→ SUPPLIED MATERIAL:
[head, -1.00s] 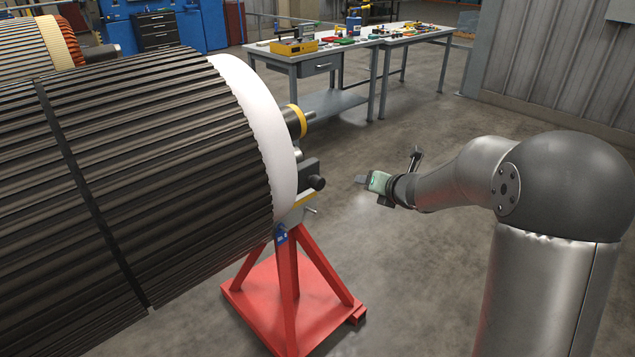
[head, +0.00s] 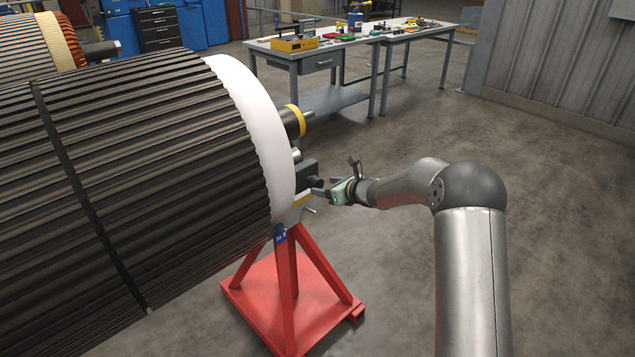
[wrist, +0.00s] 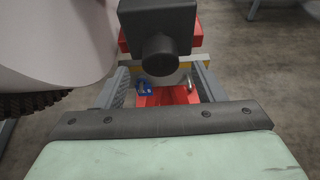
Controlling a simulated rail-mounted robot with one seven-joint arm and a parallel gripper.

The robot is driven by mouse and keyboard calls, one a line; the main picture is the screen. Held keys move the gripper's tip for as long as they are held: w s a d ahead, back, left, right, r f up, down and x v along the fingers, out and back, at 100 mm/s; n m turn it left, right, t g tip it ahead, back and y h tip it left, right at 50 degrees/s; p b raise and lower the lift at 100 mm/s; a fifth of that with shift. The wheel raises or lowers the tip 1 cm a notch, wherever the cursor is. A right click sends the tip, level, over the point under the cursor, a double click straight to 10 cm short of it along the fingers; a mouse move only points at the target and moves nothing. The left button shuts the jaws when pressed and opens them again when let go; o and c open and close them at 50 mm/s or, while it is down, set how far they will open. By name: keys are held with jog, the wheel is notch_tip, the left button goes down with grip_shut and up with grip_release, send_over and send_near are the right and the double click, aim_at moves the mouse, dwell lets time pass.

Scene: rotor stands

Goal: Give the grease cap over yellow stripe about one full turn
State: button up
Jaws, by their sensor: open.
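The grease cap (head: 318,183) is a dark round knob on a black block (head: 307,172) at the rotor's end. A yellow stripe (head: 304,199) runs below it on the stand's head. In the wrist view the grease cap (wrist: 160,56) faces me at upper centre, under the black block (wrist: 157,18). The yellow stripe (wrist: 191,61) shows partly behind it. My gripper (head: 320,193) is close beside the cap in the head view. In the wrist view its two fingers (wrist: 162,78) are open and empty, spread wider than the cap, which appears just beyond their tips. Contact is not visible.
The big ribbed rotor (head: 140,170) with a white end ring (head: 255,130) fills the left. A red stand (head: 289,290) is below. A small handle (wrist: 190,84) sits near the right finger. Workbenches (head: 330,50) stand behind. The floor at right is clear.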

→ OBJECTIVE: All the material shown above is to be copied exactly, with no pictures carried over.

→ EXPECTED OUTPUT:
[head, -1.00s] 
[head, +0.00s] 
[wrist, +0.00s] 
Controlling a simulated rail-mounted robot with one seven-joint arm and a parallel gripper.

The robot is driven by mouse and keyboard calls, one a line; the main picture is the screen. Held keys move the gripper's tip for as long as they are held: w s a d ahead, back, left, right, r f up, down and x v along the fingers, out and back, at 100 mm/s; n m turn it left, right, t g tip it ahead, back and y h tip it left, right at 50 degrees/s; p b raise and lower the lift at 100 mm/s; a fifth of that with shift. The wheel raises or lowers the tip 1 cm a notch, wherever the cursor is. A right click sends the tip, level, over the point under the cursor, a double click straight to 10 cm short of it along the fingers; a mouse move only points at the target and moves nothing. The left button shuts the jaws when pressed and opens them again when let go; o and c open and close them at 50 mm/s or, while it is down, set how far they will open. By name: keys are held with jog, the wheel is notch_tip, the left button goes down with grip_shut and up with grip_release, send_over and send_near are the right and the double click, aim_at moves the mouse, dwell lets time pass.

Scene: rotor stands

Goal: Give the grease cap over yellow stripe about one full turn
State: button up
Jaws, by their sensor: open.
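The grease cap (head: 318,183) is a dark round knob on a black block (head: 307,172) at the rotor's end. A yellow stripe (head: 304,199) runs below it on the stand's head. In the wrist view the grease cap (wrist: 160,56) faces me at upper centre, under the black block (wrist: 157,18). The yellow stripe (wrist: 191,61) shows partly behind it. My gripper (head: 320,193) is close beside the cap in the head view. In the wrist view its two fingers (wrist: 162,78) are open and empty, spread wider than the cap, which appears just beyond their tips. Contact is not visible.
The big ribbed rotor (head: 140,170) with a white end ring (head: 255,130) fills the left. A red stand (head: 289,290) is below. A small handle (wrist: 190,84) sits near the right finger. Workbenches (head: 330,50) stand behind. The floor at right is clear.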

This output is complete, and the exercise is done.